В последнее десятилетие XV и в первое десятилетие XVI веков и в других городах также ставились итальянские переводы комедий Плавта и Теренция и трагедий Сенеки. Если считать опыты Помпонио и его последователей с постановками римских драматургов в оригинале первой стадией в истории возрожденного нового театра, то постановки тех же произведений в итальянских переводах мы должны считать вторым этапом того же процесса.
Театр на итальянском языке начинал обзаводиться репертуаром. Представления Плавта, Теренция и Сенеки в итальянских переводах не были единственными в течение этого второго этапа. В 1480 году кардинал Франческо Гонзага проездом через Флоренцию просил Лоренцо Медичи указать ему поэта для написания текста какой-нибудь новой пьесы к торжественному представлению в Мантуе. Кардинал не без основания доверял и тонкому вкусу, и глубокой учености Лоренцо, слава о котором гремела в это время не только в Италии, но и далеко за пределами. Лоренцо рекомендовал Анджело Полициано, своего друга, воспитателя своих детей и поэта не менее одаренного, чем был он сам. Полициано немедленно принялся за работу и в течение двух дней написал пьесу «Сказание об Орфее».
Спектакль должен был быть придворным зрелищем, красивым и увлекательным. Драматическая форма предуказывалась заданием.
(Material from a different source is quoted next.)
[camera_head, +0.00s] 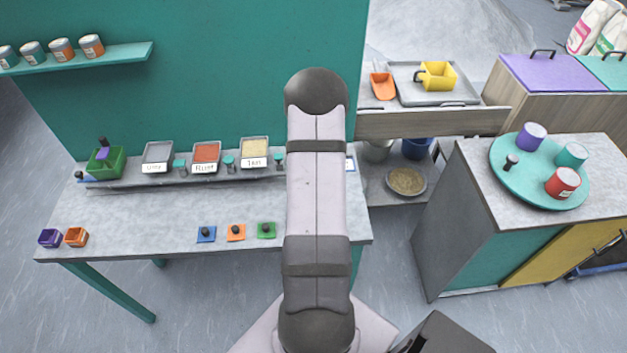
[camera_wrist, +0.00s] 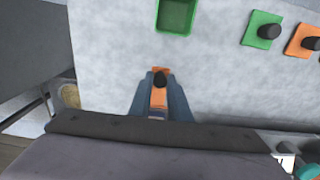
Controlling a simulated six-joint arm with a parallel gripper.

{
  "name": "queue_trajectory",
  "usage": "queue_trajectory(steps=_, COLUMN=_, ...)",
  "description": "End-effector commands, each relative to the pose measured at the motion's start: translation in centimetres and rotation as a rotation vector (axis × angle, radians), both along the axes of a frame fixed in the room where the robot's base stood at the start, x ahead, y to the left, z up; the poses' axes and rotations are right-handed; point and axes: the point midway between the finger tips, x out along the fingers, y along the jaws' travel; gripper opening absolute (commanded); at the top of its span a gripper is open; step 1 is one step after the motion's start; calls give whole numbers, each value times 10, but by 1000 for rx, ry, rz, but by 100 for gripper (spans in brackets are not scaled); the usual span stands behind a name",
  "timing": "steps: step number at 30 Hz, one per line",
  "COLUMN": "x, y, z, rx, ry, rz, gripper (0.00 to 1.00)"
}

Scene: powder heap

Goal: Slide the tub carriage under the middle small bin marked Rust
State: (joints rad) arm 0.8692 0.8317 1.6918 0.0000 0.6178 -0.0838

Остальное было предоставлено автору. Полициано создал удивительно красивый венок из стихов, отделанных с неподражаемым мастерством. Остов же произведения он заимствовал у священных представлений — мистерий. Только мистерия была обмирщена по-гуманистически. Сюжет Полициано взял языческий — историю легендарного певца, потерявшего любимую жену, силою своего искусства добившегося возвращения ее из подземного царства и потом лишившегося ее окончательно. Наполнение скелета мистерии языческой фабулой уже никому в это время не казалось не то что кощунственным, но даже и странным. В мистериях полагалось быть прологу, возвещаемому архангелом Гавриилом, вестником небес. Пролог остался, но вместо архангела его произносил Меркурий, крылатый вестник богов Эллады, своего рода архангел Олимпа. В мистериях не было деления на акты, и у Полициано его нет. В мистериях декорация ставилась одна на все представление, симультанно: сценическая конструкция вмещала и небо, и землю, и ад. У Полициано также одновременно фигурируют на сцене и земля и ад, а небо предполагается, ибо с небес спускается Меркурий. Новшество Полициано было принято настолько решительно, что с него началась новая полоса в развитии итальянской светской драмы. «Орфей» в подлинном тексте и в переделках ставился еще не раз, а по его образцу были написаны и поставлены такие же драмы на мифологический сюжет, сохранившие форму мистерий: «Кефал» Никколо Корреджо (1487), «Даная» Бальдассаре Такконе (1496), отчасти «Тимон» Боярдо. Мифологические элементы этих пьес с самого начала перекликались с некоторыми особенностями интермедий, заполнявших антракты между действиями комедий. У тех и у других почти всегда фигурировали античные мифологические сюжеты, и многие элементы живописного оформления, музыки, пантомимно-танцевальных номеров были общими.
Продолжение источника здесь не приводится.